Richard E. Grant stars in Bleecker Street’s ‘The Lesson.’
MF: Finally, with their knowledge of culture, it seems like J.M. and Hélène are really testing Liam in a form of class warfare. Is that correct?
REG: The ammunition of pulling cultural references or trying to humiliate somebody intellectually is, I don’t know whether that’s a particularly an English thing, but it’s something like what people say and what they mean are two different things. I always think it’s the equivalent of when I’ve been in New York and I’ve been in a restaurant and the food hasn’t been up to standard. Because it costs so much, a New Yorker will just tell it straight out like it is, “I’m not paying for that. I want a refund. Get the chef out here. I’ll get it sorted out.” In England, people will vetch and moan about how awful it is and the waiter would come over and say, “How was your meal?” We’d go, “Oh, it’s actually marvelous. Thank you so much.” Of course they will never go back again. I always think it’s the equivalent of in Australia or in America, when somebody says, “Oh, you must come and stay, or you must come and have lunch.” They mean it.
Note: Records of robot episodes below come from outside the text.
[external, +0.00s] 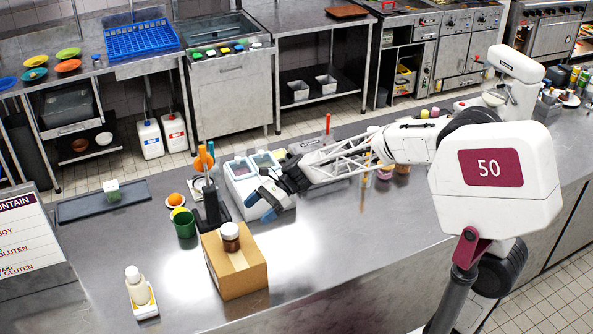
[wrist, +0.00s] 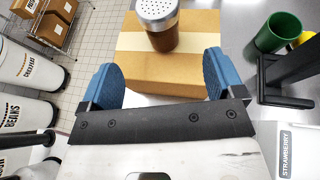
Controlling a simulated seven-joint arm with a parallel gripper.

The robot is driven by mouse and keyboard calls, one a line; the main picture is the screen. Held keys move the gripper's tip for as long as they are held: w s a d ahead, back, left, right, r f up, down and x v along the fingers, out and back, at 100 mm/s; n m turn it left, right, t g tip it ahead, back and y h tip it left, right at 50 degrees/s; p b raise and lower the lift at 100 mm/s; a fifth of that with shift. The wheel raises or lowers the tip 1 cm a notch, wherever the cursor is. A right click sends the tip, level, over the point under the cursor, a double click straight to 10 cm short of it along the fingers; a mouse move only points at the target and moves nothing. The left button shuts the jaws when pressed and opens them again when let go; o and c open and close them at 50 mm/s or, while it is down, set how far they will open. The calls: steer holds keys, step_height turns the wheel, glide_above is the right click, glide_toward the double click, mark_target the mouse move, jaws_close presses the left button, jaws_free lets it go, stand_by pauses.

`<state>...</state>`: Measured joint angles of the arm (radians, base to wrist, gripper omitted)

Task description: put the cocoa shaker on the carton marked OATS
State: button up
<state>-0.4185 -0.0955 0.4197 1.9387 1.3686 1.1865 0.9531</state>
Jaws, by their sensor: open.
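The cocoa shaker (external: 230,237), a clear jar of brown powder with a lid, stands upright on a brown cardboard carton (external: 241,278). In the wrist view, the shaker (wrist: 160,22) shows its pierced silver lid, and the carton (wrist: 187,84) lies under it. No OATS marking on this carton is readable in either view. My gripper (external: 260,206) is to the right of the shaker in the external view. In the wrist view, the blue fingers of my gripper (wrist: 158,75) are wide apart and empty. The shaker is beyond the fingertips, apart from them.
A black stand (external: 212,207) and a green cup (external: 184,223) are close behind the carton. A white bin unit (external: 240,180) is behind my gripper. A white bottle (external: 137,286) stands at front left. Shelved cartons (wrist: 50,27) appear in the wrist view. The front right counter is clear.

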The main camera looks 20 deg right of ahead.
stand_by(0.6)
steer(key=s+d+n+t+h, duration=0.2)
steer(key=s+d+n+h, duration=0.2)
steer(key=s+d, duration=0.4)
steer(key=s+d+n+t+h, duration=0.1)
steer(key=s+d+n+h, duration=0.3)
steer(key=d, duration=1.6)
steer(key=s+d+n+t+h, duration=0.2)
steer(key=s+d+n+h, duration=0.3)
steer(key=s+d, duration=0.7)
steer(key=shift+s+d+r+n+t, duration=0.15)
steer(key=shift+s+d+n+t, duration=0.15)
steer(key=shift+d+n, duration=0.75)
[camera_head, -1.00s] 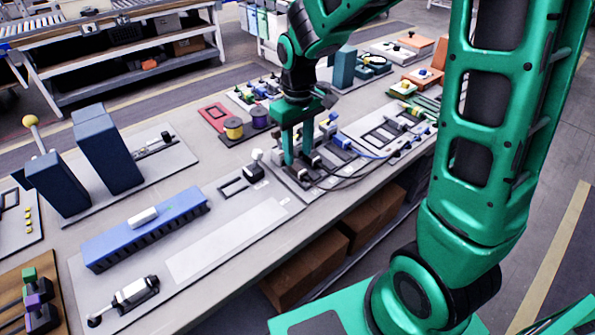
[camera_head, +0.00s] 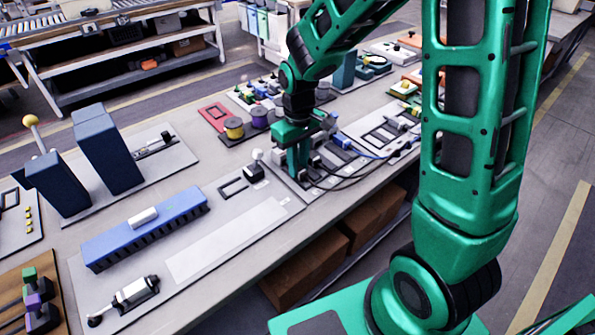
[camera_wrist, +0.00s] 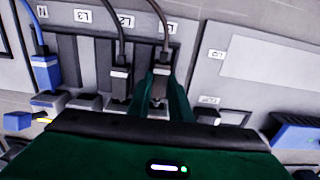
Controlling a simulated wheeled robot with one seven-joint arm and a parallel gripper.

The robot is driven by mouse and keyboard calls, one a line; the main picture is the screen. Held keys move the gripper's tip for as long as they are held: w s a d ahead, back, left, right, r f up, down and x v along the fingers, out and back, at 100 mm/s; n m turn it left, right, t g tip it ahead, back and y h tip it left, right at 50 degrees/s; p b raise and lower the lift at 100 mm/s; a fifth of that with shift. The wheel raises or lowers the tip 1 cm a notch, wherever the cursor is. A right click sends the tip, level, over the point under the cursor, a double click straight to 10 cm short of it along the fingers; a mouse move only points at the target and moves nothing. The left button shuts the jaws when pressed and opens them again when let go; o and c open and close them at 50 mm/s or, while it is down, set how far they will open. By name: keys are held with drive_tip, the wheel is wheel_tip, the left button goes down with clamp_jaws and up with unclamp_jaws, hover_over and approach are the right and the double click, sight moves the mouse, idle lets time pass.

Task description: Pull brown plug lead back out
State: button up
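The brown plug lead (camera_wrist: 164,38) shows in the wrist view as a dark brownish cable running down to a grey plug by the L1 label. My gripper (camera_wrist: 161,80) has its green fingers close on both sides of this plug, shut on it. The plug lines up with a grey block below it; whether it is seated there is hidden by the fingers. In the head view my gripper (camera_head: 298,165) is low over the wiring board (camera_head: 277,168), and its fingers cover the plug.
A dark lead (camera_wrist: 122,48) with its plug is close left of my fingers, by the L2 label. A blue plug (camera_wrist: 45,70) is at the far left, by N.

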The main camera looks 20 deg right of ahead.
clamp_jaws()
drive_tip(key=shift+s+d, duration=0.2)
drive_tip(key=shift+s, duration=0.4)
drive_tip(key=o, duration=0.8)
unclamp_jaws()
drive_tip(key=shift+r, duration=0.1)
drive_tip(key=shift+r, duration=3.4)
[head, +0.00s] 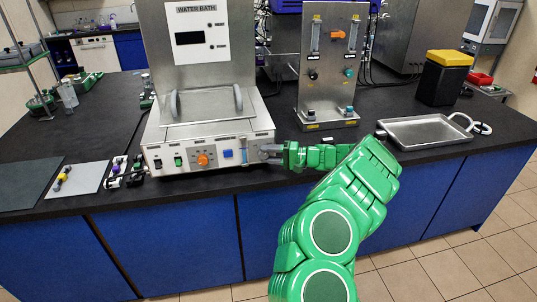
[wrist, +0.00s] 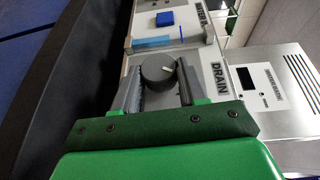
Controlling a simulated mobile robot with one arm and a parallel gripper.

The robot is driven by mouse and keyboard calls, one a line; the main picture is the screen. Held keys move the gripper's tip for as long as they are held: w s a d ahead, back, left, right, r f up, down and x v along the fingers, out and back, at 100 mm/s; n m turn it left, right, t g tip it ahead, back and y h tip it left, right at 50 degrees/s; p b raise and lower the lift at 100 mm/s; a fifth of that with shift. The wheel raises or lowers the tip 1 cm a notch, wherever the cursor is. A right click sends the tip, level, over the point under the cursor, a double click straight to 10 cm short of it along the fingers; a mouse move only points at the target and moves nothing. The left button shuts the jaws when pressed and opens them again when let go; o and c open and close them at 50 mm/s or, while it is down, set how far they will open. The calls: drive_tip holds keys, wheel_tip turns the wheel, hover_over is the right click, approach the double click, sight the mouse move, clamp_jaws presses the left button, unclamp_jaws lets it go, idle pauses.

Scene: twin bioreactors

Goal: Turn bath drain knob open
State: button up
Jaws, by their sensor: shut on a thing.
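The water bath (head: 207,110) is a steel box on the dark bench, with a white control panel on its front. My gripper (head: 268,153) reaches the right end of the panel in the head view. In the wrist view its two grey fingers (wrist: 158,75) stand on either side of the knob, shut on it. In the head view the fingers mostly hide the knob.
A blue square button (head: 228,154) and an orange knob (head: 203,160) sit left of my gripper on the panel. A steel panel stand (head: 328,70) with valves is behind my arm. A metal tray (head: 425,131) and a black bin with yellow lid (head: 443,80) are to the right.

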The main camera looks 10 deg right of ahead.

In England, if somebody says that to you, it means, “You will never cross this threshold or draw breath ever again. You are never seeing me.” Now, you recognize that. I don’t know whether that’s because we’re on a very small island with a very large number of people compared to countries that could happily fit into Kansas. I don’t know. But it is the doublespeak of English life that is absolutely nailed in this screenplay, I think.
Bleecker Street’s ‘The Lesson’ opens in theaters on July 7th.